What am I looking for? Researchers, bloggers, usability professionals, IX desginers, UX designers and HCI professionals (ok the last 4 could all be the same person with different titles, but you get the picture). People that I can learn from, see what’s happening in industry, who’s looking into what etc.

What is very wrong with tracking? There is no way, that I know of at least and please correct me if I’m wrong, to track what you are tracking. I want to know all the terms I’m tracking. There should be a command to do it like “track _list”. Please twitter add this feature! We need it.

Here’s the twist though: I start to get to know these people in more than just professional ways, and I’m sure that if they follow me, they will get to know more than just my thoughts on HCI. I, and most other twitterers, usually tweet about our personal lives too. Sure I have a group of friends from school who follow me and know me, my wife, my kids, but these other peopel do not. Do they find it weird? I don’t know. I personally don’t mind it. I follow Scoble (despite the amount of his updates, especialy serially) because he is pretty interesting, and arguably fairly influential. Well from following him, I know about his newborn baby girl Milan, how he ends up getting woken up at 3am and the like. Believe me I understand that with a 3-month-old baby in the house.

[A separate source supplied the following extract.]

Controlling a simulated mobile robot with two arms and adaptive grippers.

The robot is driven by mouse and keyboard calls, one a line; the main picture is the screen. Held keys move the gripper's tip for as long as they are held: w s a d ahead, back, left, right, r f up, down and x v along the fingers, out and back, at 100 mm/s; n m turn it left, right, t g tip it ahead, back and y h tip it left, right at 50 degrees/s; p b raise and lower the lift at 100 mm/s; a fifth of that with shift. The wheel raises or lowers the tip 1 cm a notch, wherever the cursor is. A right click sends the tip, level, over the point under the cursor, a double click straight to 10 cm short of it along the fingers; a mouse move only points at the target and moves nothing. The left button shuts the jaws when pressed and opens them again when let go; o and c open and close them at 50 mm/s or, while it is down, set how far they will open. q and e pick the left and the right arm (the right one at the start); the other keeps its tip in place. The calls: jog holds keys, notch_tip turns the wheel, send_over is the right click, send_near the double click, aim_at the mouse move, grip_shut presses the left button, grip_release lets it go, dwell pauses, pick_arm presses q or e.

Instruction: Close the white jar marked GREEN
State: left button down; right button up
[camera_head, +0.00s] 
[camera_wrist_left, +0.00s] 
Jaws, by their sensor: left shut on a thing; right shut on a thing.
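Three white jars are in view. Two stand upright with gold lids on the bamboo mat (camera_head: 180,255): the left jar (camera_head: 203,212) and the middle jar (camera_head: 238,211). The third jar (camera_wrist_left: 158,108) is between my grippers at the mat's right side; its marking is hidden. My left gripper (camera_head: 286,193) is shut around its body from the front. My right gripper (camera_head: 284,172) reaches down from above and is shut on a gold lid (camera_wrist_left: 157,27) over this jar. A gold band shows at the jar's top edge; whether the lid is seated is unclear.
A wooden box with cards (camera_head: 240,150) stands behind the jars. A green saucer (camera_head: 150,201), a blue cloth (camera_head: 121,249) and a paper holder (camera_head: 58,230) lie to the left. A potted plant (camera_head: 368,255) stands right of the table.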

Is this a bad thing? I don’t know. I know I don’t mind my”met in real life” friends to know about all that, but what about others? I know that a friend of mine sad she doesn’t feel comfortable using twitter because of cyberstalkers. She wouldn’t want someone to know when she is leaving and coming (I often tweet this kind of info and I know some others do too). I talk about transparency a lot in many contexts, and usually it’s positive, security type people warn us against this. What will happen in the long run? Who knows.